The advent of the New Year signals the beginning of millions of resolutions across the nation, doubtless many of them to include good intentions for a healthier lifestyle. There cannot be many more invigorating ways to greet the New Year whilst embarking on a more active 2014 than to enjoy a winter walk in the beautiful British countryside. This is the perfect opportunity maybe to ‘dust away a few cobwebs’ whilst getting away this winter to explore some of the most spectacular scenery in Europe. Here are some great options for winter walking in 2014.

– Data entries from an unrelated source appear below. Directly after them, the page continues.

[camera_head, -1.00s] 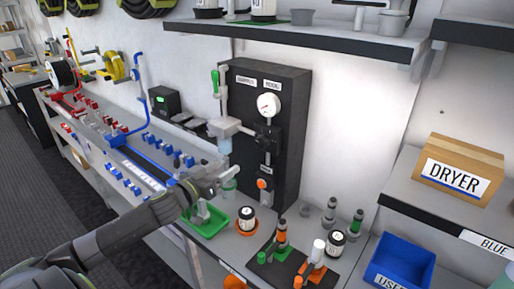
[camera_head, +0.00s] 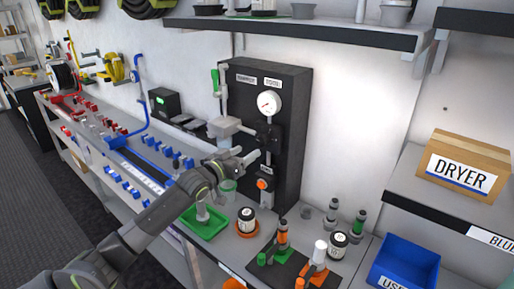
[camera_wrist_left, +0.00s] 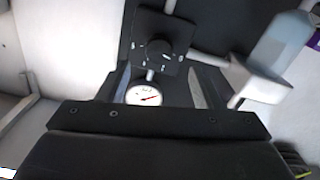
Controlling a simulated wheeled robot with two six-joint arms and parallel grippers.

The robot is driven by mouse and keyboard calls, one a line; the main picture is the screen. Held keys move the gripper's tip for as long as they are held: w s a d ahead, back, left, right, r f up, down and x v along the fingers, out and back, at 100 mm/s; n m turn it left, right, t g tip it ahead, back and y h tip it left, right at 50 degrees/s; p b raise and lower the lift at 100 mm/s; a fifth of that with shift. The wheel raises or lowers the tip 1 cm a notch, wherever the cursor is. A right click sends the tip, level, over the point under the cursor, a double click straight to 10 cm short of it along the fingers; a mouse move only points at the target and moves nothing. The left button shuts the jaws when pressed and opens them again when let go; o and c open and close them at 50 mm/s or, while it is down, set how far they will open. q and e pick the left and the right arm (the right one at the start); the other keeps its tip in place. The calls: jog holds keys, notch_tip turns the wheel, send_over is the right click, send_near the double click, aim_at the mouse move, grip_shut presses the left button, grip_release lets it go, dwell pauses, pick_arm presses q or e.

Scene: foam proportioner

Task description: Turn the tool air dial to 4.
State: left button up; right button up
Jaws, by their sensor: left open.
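The black tool air dial (camera_head: 267,135) is on the dark upright panel, just below the round white gauge (camera_head: 269,103) with a red needle. In the left wrist view the dial (camera_wrist_left: 155,50) is a round knob on a square black plate with white marks; its exact setting is too small to read. The gauge (camera_wrist_left: 143,95) shows closer to my gripper body. My left gripper (camera_head: 258,160) is open and empty, in front of the panel and slightly below the dial. In the wrist view its two fingers (camera_wrist_left: 158,72) are apart, pointing toward the dial plate, with nothing visibly held.
The dark panel (camera_head: 293,125) also carries an orange round part (camera_head: 262,184) low down. A grey valve block with a clear cup (camera_head: 225,128) stands at its left. A green tray (camera_head: 203,222), jars and bottles crowd the bench below. A blue bin (camera_head: 402,262) is at the right.

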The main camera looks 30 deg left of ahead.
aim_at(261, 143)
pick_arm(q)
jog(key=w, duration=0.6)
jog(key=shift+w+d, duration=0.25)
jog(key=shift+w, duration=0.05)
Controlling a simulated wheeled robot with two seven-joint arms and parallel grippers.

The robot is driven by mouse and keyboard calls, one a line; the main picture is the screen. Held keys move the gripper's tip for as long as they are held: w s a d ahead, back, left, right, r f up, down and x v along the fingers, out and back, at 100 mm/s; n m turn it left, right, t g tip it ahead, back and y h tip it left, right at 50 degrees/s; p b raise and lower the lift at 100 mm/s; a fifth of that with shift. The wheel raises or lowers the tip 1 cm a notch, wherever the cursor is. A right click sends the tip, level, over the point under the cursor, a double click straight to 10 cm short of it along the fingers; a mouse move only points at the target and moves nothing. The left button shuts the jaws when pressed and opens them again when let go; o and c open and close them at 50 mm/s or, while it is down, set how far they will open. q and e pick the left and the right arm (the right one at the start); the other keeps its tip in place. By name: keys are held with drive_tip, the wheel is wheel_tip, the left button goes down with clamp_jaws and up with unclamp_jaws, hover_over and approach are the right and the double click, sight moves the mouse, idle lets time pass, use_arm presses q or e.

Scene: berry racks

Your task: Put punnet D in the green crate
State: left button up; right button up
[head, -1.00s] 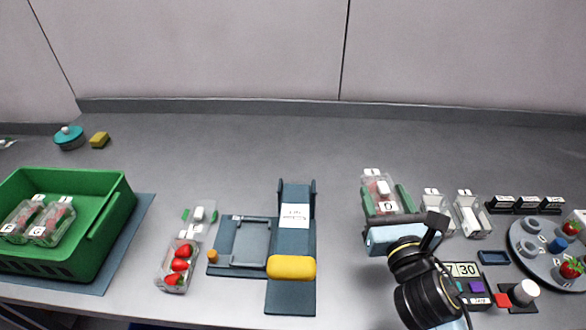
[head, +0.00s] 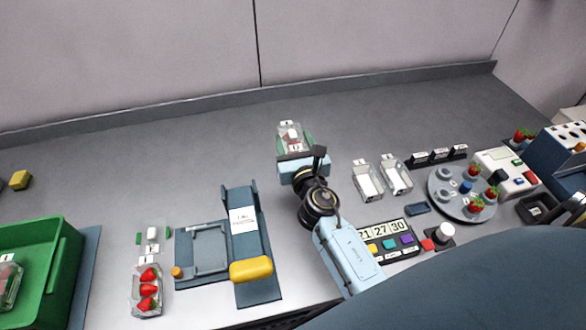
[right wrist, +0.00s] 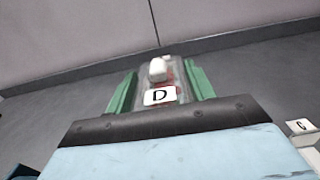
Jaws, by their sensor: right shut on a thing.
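Punnet D (head: 292,136) is a clear box with red berries, a white block on top and a white label. The green crate (head: 66,270) is at the lower left of the head view, cut off by the edge. A punnet (head: 8,285) shows inside it. My left gripper is not in view.
A strawberry punnet (head: 147,290) and a clear container (head: 152,247) stand beside the crate. A dark blue scale-like stand with a yellow bar (head: 251,269) lies between crate and arm. Two clear punnets (head: 368,182) (head: 397,176) stand right of the gripper. The rear bench is clear.

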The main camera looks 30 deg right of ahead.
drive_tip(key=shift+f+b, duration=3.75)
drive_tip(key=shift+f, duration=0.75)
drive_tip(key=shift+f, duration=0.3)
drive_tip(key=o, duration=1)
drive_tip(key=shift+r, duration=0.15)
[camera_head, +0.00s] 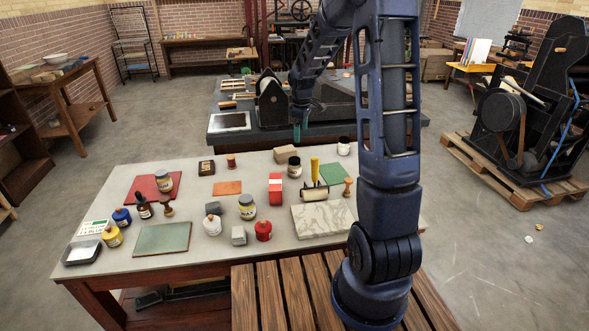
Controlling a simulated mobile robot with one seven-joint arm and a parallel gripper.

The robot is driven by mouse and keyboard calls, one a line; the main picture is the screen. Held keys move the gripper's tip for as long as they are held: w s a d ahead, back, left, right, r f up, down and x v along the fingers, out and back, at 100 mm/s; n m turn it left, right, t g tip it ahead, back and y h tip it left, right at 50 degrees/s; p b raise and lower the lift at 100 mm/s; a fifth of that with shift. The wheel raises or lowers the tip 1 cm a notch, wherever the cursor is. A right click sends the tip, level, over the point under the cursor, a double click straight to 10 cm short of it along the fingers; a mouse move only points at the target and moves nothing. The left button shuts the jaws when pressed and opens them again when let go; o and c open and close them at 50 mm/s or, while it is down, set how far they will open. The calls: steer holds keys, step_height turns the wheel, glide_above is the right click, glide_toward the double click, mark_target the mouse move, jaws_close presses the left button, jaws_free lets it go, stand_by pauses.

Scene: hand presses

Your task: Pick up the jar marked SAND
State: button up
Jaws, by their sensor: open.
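Several small labelled jars stand on the pale-topped table, but the lettering is too small to read, so I cannot tell which is marked SAND. A tan jar (247,207) stands near the table's middle. Another tan jar (164,182) stands on the red mat. Blue (122,217), yellow (112,237), red (263,231) and white (212,225) jars stand nearer. My gripper (299,134) is open, beyond the jars at the back of the table, apart from them.
A marbled slab (322,220) and a roller with a yellow handle (315,180) are at right. A press bed (229,121) stands behind. My arm covers part of the right side.

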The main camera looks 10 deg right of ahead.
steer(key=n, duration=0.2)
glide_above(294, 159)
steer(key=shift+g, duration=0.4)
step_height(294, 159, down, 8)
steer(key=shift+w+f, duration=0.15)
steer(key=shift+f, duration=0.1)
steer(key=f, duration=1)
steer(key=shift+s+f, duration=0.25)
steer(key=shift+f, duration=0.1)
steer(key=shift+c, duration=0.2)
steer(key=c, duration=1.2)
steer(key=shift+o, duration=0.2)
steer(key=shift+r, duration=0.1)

Walking in Cornwall – Holywell Bay to Porthtowan
Coastal walking in winter can be dramatic and perhaps nowhere are they more spectacular than in Cornwall. The mesmerising winter swell produces an impressive demonstration of nature’s unrelenting pounding of the Cornish Atlantic coast. Whether it be a crystalline blue winter’s day or a breezy afternoon, walkers (and surfers!) are drawn to one of the most enigmatic stretches of coast in the country. Holywell Bay with its famous Gull Rocks lies just to the south of Newquay on the north Cornwall coast. The walk following the coastal path south to Porthtowan passes delightful coves, expansive beaches and imposing cliffs and takes about 5 hours. The route will take you through Perranporth, St Agnes and the emblematic Wheal Coates, a former tin mine which looks down on this majestic coastline. This historic landmark has come to symbolise ‘Kernow’ and man’s essential link to land and sea. With a plethora of great pubs along the way, there is plenty of opportunity to ‘rest’ on this popular winter walk.
Walking in South Wales – Rhossili Bay
The Gower peninsula is an area of outstanding natural beauty and like its Cornish cousin the coastline on ‘The Gower’ is unforgettable. This ancient terrain is blessed with natural good looks and is also dotted with Iron Age and Norman monuments to explore in an area that has been treasured for centuries. A great way to take in this fabulous vista is to walk from Worms Head along the coast and then into a circular route around Rhossili Bay. This eight mile route provides some fantastic vantage points that on a clear day will allow you to glimpse the North Devon coast. The rugged countryside is bordered by a large beach at Rhossili Bay providing an opportunity to follow the tideline as part of your journey across some of the most delightful scenery in South Wales.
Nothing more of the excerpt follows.